What you are asked to do: From the entries below, pull out each line where "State" appears.
▬▬▬▬▬▬
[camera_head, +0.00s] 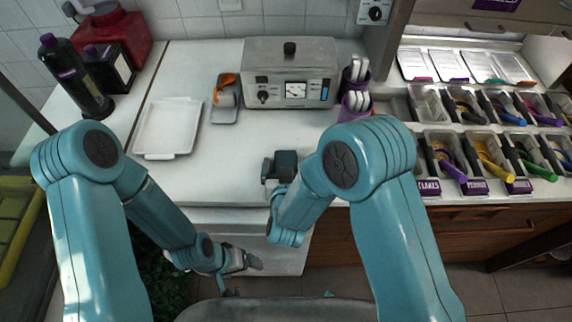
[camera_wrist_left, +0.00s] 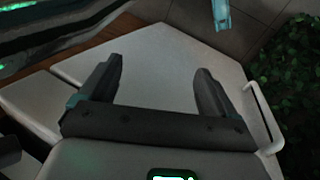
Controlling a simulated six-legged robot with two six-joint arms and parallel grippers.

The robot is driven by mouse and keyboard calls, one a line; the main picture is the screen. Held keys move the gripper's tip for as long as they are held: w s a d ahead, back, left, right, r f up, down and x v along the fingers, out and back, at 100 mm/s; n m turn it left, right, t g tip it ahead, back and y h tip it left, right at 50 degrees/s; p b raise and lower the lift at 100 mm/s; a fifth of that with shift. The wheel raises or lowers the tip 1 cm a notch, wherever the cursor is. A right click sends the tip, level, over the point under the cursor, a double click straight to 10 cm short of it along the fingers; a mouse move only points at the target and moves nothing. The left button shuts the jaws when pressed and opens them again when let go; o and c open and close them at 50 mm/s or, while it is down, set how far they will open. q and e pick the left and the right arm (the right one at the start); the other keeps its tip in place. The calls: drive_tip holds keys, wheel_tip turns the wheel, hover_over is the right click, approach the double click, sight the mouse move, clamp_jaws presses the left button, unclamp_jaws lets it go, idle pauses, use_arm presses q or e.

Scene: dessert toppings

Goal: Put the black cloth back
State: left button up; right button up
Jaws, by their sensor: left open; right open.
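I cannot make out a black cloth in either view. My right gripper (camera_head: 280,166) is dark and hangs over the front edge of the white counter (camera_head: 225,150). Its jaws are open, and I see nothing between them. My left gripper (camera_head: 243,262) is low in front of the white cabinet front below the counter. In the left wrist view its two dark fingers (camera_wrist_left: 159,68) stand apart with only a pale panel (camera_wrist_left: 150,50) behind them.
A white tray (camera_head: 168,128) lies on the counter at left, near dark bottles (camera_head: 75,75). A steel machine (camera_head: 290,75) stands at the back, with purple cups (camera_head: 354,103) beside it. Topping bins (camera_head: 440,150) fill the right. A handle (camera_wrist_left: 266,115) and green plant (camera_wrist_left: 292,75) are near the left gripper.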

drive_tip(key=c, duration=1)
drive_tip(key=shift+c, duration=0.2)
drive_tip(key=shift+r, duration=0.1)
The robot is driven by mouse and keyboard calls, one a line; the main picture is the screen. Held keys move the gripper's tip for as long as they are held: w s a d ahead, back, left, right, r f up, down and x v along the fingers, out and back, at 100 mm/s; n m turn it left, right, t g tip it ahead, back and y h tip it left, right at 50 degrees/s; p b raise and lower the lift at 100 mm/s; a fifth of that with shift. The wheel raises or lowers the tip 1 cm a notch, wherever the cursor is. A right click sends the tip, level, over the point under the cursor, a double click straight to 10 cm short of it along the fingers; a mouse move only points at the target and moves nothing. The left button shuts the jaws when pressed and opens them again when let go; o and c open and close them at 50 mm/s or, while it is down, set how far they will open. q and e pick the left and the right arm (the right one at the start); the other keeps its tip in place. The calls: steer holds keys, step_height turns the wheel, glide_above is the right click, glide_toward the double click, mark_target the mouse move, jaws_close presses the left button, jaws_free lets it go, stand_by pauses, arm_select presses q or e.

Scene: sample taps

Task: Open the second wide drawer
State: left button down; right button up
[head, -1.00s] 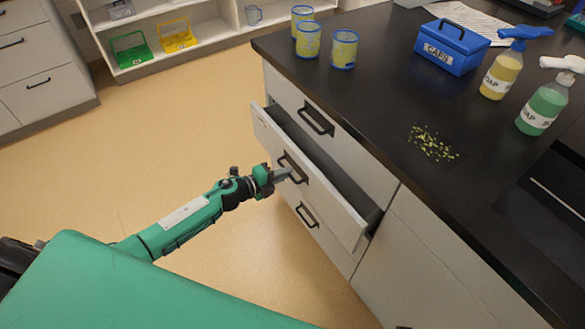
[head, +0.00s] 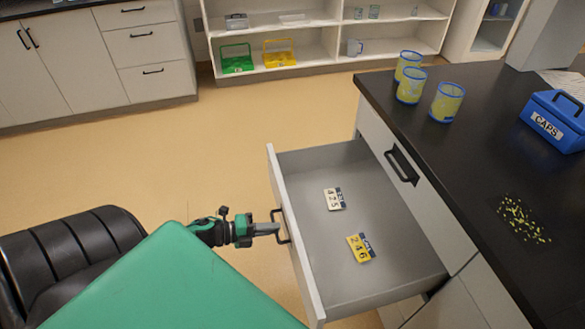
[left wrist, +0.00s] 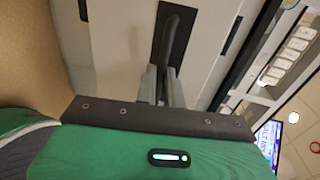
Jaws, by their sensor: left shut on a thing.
▬▬▬▬▬▬
Correct response:
State: left button up; right button up
State: left button down; right button up

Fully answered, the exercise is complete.